Социокультурный мир центральной и Восточной

advertisement
Социокультурный мир центральной и Восточной
Европы в российской политике исторической
памяти. Степан Янковский
Янковский Степан Владиславович
кандидат философских наук,
докторант Житомирского государственного университета (Украина)
Социокультурный мир центральной и Восточной Европы
в российской политике исторической памяти
This publication is an attempt to justify the view that the concept of nationalism in Eastern Europe in the
context of a comprehensive integrated policy of historical memory can be used to oppose the national
history of the peoples of Central and Eastern and Western traditions of the national struggle for human
rights and national sovereignty.
В публикации предпринята попытка обосновать точку зрения, в соответствии с которой концепция
восточноевропейского национализма интегрированная в контекст политики целостной
исторической памяти может быть использована с целью противопоставления национальной
истории народов Центральной и Восточной Европы западноевропейской традиции национальной
борьбы за права человека и суверенитет наций.

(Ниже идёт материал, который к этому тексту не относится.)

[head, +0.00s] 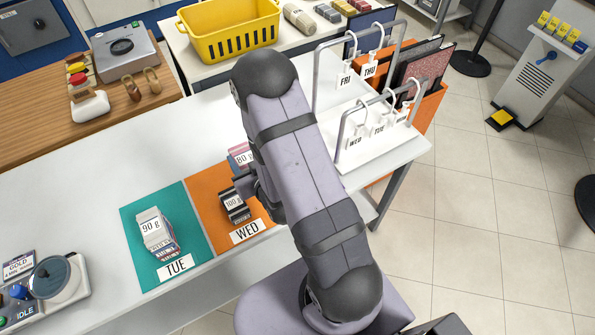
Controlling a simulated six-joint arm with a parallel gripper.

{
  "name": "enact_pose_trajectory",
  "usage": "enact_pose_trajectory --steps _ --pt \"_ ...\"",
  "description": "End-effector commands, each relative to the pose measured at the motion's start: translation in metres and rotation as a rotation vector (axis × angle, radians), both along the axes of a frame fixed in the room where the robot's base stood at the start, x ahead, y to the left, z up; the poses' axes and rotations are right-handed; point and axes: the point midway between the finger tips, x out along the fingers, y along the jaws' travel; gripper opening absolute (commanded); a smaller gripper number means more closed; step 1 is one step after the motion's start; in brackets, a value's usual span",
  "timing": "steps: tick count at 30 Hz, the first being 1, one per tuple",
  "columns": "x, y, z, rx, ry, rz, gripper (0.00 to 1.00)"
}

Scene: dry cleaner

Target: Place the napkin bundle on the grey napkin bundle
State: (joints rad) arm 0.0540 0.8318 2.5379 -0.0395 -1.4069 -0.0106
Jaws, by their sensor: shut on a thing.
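A dark grey striped napkin bundle (234,207) with a "100 g" label shows over the orange WED mat (203,200). My gripper (243,188) is at its upper right edge and appears shut on it; the arm hides part of the grip. I cannot tell whether this bundle touches the mat. A pink bundle (240,157) labelled "80" is just behind, partly hidden by my arm. A light grey bundle (156,230) labelled "90 g" sits on the teal TUE mat (135,225) to the left, with coloured layers at its front edge.
A white rack (370,160) with hanging day tags stands right of my arm. A yellow basket (230,32) is on the back table. A control panel with a round dial (55,278) is at the lower left.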

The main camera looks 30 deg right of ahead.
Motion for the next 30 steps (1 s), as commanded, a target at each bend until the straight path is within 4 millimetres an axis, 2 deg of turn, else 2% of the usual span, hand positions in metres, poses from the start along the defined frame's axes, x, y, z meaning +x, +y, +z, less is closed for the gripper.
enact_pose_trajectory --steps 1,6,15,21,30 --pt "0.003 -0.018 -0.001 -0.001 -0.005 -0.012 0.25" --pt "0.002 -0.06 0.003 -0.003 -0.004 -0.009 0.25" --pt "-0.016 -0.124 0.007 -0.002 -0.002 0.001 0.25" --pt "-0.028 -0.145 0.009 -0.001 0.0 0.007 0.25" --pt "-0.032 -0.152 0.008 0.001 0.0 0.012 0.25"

Современные российские политики и государственные деятели обращаются к вопросам
исторической памяти, исторической справедливости, исторической ответственности. Например,
предостережение Президента Российской Федерации о преступной „перелицовке‟ истории во
время открытия Мемориала Победы в честь воинов Красной армии в израильском городе Нетания
25 июня 2012 года. А также ответы российского президента на вопросы членов Совета Федерации
27 июня 2012 г. и др. Вероятно, что реакция высшего руководства страны вызвана тем, что история
определяет социальный масштаб геополитических интересов российской государственности.
Социокультурный мир восточной Европы традиционно включается в сферу российских интересов.
Дискуссионные вопросы в истории взаимоотношений восточноевропейских соседей российского
государства обсуждаются с позиций политического патриотизма. Специфика его проявления в том,
чтобы через средства массовой информации и образование сформировать унифицированное
представление, единообразное мнение и однозначные походы. Также следует отметить, что
политизация дискуссионных вопросов прошлого размывает гуманистический потенциал
исторического познания, что проявляется в недооценке социокультурных аспектов. На первом
плане оказываются холистические подходы, поскольку они позволяют если не игнорировать
особенности и отличия ближайших соседей, то предавать им вторичное значение, определяемое
ситуативными особенностями, а не историческими закономерностями. Примером может служить
широкое использование в политических дискуссиях аргументов, которые содержат апелляции к
социокультурной общности россиян, украинцев, белорусов, которых, порою, противопоставляют
полякам, также следует отметить мифологизацию социокультурных особенностей чехов и малое
внимание к истории словаков.
Вероятно, что политизация вопросов исторической памяти отражает особенности утверждения
демократических принципов и ценностей в российском обществе. С одной стороны, ведется поиск
милленаристской концепции российской историософии. Она позволила бы представить
исторический опыт российской государственности как „дом народов России‟, что явилось бы
антитезой известной метафоре „Россия – тюрьма народов‟. С другой стороны, в контексте
развития гражданского общества происходит преодоление исторического опыта тоталитаризма,
что должно означать модернизацию российского исторического сознания.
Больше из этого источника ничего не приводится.